◆ **GIVEN MATERIAL**
________

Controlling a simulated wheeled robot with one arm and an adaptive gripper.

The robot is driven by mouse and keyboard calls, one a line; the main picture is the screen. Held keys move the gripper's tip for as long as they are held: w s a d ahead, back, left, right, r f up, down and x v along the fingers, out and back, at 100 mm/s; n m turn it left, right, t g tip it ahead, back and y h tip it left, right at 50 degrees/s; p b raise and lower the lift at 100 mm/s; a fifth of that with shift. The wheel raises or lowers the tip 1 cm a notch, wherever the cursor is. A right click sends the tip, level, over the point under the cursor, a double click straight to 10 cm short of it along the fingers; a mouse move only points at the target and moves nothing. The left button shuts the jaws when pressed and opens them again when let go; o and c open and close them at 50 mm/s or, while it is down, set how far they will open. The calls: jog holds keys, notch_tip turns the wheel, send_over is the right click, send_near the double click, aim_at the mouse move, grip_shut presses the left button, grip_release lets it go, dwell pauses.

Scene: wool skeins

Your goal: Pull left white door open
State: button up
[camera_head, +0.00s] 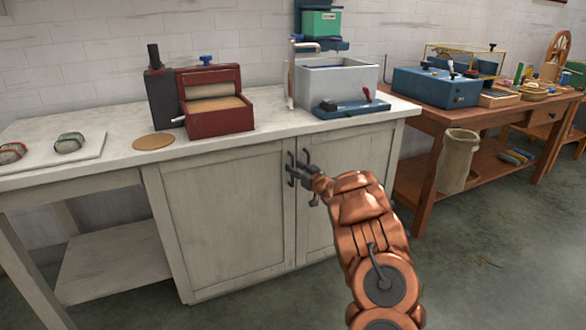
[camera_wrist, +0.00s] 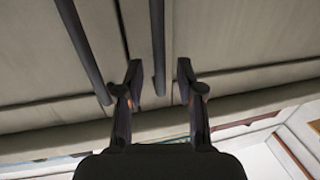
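The left white door (camera_head: 225,220) is closed on the front of the white cabinet, beside the closed right door (camera_head: 345,165). Each door has a dark vertical bar handle near the middle seam. My gripper (camera_head: 302,174) is at these handles; in the head view it partly covers them. In the wrist view my gripper (camera_wrist: 158,82) is open, its two dark fingers apart. One handle bar (camera_wrist: 158,45) ends in line with the gap between the fingers; the other bar (camera_wrist: 82,45) is outside, left of them. I see no finger touching a bar.
The white countertop (camera_head: 110,160) above holds a red box (camera_head: 216,112), a grey basin (camera_head: 335,82) and a blue tray (camera_head: 350,108). A wooden table (camera_head: 430,150) with a bin (camera_head: 458,160) stands to the right. The floor before the left door is clear.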

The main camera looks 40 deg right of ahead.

________

◆ **TASK GOAL**
Write down every line from the opening of the listing to the line with "[camera_head, +0.00s]", both included, and nothing else; the pictures are omitted.

◆ **RESPONSE TO THE TASK**
Controlling a simulated wheeled robot with one arm and an adaptive gripper.

The robot is driven by mouse and keyboard calls, one a line; the main picture is the screen. Held keys move the gripper's tip for as long as they are held: w s a d ahead, back, left, right, r f up, down and x v along the fingers, out and back, at 100 mm/s; n m turn it left, right, t g tip it ahead, back and y h tip it left, right at 50 degrees/s; p b raise and lower the lift at 100 mm/s; a fifth of that with shift. The wheel raises or lowers the tip 1 cm a notch, wherever the cursor is. A right click sends the tip, level, over the point under the cursor, a double click straight to 10 cm short of it along the fingers; a mouse move only points at the target and moves nothing. The left button shuts the jaws when pressed and opens them again when let go; o and c open and close them at 50 mm/s or, while it is down, set how far they will open. The calls: jog holds keys, notch_tip turns the wheel, send_over is the right click, send_near the double click, aim_at the mouse move, grip_shut presses the left button, grip_release lets it go, dwell pauses.

Scene: wool skeins

Your goal: Pull left white door open
State: button up
[camera_head, +0.00s] 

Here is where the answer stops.